Exercise goal: Find how many lines in the material hold the word "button", then state that number and nothing more.

** START Available data **

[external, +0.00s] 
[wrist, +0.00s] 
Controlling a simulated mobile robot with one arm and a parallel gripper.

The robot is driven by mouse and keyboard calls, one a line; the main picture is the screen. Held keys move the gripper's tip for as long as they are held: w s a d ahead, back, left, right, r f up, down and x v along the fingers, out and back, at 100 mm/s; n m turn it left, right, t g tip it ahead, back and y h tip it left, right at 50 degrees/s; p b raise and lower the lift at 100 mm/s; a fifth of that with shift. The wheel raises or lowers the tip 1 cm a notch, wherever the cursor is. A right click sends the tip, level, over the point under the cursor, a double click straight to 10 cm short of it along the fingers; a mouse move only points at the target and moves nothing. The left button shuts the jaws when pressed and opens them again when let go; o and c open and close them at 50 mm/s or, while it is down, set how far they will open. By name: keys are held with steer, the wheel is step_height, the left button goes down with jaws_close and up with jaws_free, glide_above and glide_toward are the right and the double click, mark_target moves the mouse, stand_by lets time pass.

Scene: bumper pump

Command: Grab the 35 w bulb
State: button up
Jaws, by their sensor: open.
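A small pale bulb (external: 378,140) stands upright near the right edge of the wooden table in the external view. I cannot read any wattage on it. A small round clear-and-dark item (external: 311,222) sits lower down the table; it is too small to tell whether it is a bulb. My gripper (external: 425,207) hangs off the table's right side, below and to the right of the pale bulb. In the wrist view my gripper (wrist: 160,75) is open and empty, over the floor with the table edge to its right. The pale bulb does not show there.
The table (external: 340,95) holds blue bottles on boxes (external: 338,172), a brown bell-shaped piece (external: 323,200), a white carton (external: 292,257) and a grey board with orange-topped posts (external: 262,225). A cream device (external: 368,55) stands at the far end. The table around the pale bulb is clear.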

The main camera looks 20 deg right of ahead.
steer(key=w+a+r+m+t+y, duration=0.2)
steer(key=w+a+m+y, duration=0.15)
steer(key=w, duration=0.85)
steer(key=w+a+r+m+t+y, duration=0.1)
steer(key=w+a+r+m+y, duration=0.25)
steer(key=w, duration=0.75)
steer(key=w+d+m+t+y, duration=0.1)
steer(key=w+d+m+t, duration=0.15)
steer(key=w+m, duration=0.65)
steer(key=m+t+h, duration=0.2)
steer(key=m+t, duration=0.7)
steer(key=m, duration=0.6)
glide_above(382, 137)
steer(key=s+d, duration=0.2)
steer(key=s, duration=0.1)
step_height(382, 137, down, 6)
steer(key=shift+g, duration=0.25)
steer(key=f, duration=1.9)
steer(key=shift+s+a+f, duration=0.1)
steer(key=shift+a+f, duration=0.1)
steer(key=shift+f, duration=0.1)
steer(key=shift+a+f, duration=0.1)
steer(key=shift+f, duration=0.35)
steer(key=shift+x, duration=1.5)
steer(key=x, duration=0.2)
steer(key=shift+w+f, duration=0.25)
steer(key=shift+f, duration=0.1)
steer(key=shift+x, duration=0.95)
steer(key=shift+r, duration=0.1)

** END Available data **

Solution to this problem: 2